This is the first in a three-part series on strategic investors and startups.
“I have three companies with a billion dollars in revenue interested in investing in my company,” said John, an entrepreneur I am mentoring.
“That’s great,” I said. “So what’s the problem?”
“I am not sure how to evaluate who would be a good partner or if I should try to do a deal with all of them,” he said.
“What do you expect from these companies?” I asked.
“I want money and distribution,” he said without a moment’s hesitation.
“What do they expect?” I asked.
“They will probably buy our company in a couple of years,” he said.
“I don’t think that is going to happen,” I said.
A New Phenomena
Big companies buy or license a product they can plug into their machine. They don’t buy little companies. Startup people don’t fit into their culture.
Big companies need disciplined management in place to make the integration of an acquisition successful. Little companies lack this management infrastructure. This is why big companies only buy big companies and not little companies.
But we are now witnessing a phenomena in the market. Big companies are looking at startups with increased intensity. They are on the prowl.
They want to know what innovation is happening in the startup sector. It is all the rage. They are increasingly involved in startup accelerators and setting up innovation centers in incubators.

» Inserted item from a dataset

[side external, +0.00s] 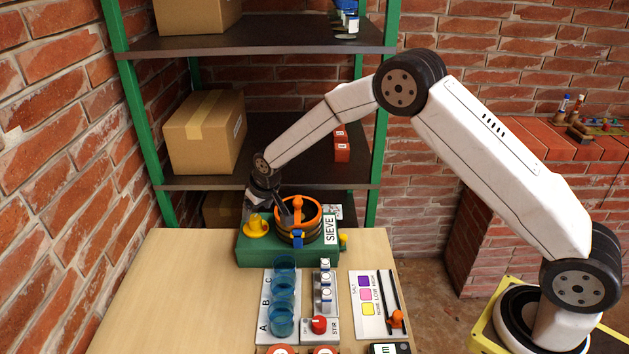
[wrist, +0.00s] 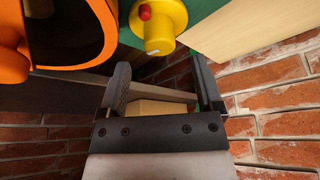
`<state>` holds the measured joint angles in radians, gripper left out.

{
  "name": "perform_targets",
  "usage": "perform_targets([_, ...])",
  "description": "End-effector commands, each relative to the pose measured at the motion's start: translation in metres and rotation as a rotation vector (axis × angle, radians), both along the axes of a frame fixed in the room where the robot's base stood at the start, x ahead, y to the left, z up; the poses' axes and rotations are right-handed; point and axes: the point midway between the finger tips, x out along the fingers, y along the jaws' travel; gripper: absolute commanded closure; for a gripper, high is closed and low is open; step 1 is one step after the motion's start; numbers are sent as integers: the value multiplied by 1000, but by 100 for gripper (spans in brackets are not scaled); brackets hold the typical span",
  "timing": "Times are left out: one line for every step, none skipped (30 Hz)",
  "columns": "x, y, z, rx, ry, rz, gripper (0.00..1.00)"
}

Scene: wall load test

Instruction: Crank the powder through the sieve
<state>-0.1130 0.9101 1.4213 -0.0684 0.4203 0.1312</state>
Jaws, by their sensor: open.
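The sieve unit is a green box (side external: 258,247) with a white SIEVE label at the back of the table. On it sits a round drum with an orange rim (side external: 311,213), also at the upper left of the wrist view (wrist: 12,62). A yellow knob-like part (side external: 257,228) stands left of the drum; a yellow part with a red tip shows at the top of the wrist view (wrist: 160,35). My gripper (side external: 267,205) is beside the drum, above and behind the yellow part. Its fingers (wrist: 160,77) are apart with nothing between them. Powder cannot be made out.
Blue cups (side external: 283,295) stand on a lettered panel in front, beside a STIR panel with a red knob (side external: 319,325). A salt panel (side external: 368,303) lies to the right. A shelf with boxes (side external: 204,132) rises behind. The table's left part (side external: 170,300) is clear.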

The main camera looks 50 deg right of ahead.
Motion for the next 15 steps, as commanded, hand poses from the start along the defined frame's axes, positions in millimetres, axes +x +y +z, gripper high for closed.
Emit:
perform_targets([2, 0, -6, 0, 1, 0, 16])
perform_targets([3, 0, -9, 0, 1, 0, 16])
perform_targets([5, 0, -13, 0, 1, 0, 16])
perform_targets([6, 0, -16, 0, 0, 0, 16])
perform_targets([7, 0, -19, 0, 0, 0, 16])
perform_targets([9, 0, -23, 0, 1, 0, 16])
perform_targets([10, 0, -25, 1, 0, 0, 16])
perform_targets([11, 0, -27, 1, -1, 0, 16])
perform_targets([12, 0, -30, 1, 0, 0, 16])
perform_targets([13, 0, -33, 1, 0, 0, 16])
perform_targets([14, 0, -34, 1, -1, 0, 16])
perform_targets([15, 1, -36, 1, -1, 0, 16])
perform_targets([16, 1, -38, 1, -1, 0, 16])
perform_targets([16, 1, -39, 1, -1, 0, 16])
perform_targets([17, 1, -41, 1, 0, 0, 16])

It used to be you could never get a big company’s attention. As a long-time entrepreneur friend of mine said, “I used to drive downtown past these behemoth businesses. I would wonder, How can I get an appointment with someone in that building? Who would I call? How can I get them to take a look at what I have?”
Not anymore. The big companies are now calling on startups and here is why.
The Recession’s Impact
When the recession hit in 2008, the big companies restructured to focus on what they did best, which was manufacture product at the lowest cost possible and sell and service product through their distribution network. They got lean and efficient to survive in tough times.
In focusing on their strengths and beating their competition, they cut back on R&D and innovation. It has been four years since the recession ended. The focus on what they do best strategy is played out, and these big companies need innovative products to grow and compete.
With their innovation centers stripped, there is only one place to find innovation. Startups.
Innovation Demand Meets Innovation Supply
The startup is all about innovation. It innovates efficiently with a culture focused on rapid change. And startups innovate at a tiny fraction of the cost of big company innovation.
But the startup lacks the resources of money, brand, distribution and market. The big companies have all these resources.
This is why startups welcome the opportunity to partner with big companies. What one lacks, the other makes up for in spades.
Looking for the Next Billion Dollar Product
Big companies aren’t just looking for new ideas. They are looking for the new product which will move their revenue needle. Whatever the startup’s innovative product, it had better have a big potential impact on the big company’s revenue line.
These are the reasons big companies are on the prowl for innovation. Startups need to understand these reasons so they treat big companies as a buyer first and partner second.
Don’t get blinded by their money and resources. You are there to meet their demand first, not yours. The first step in doing this is to understand why the big company showed up in the first place.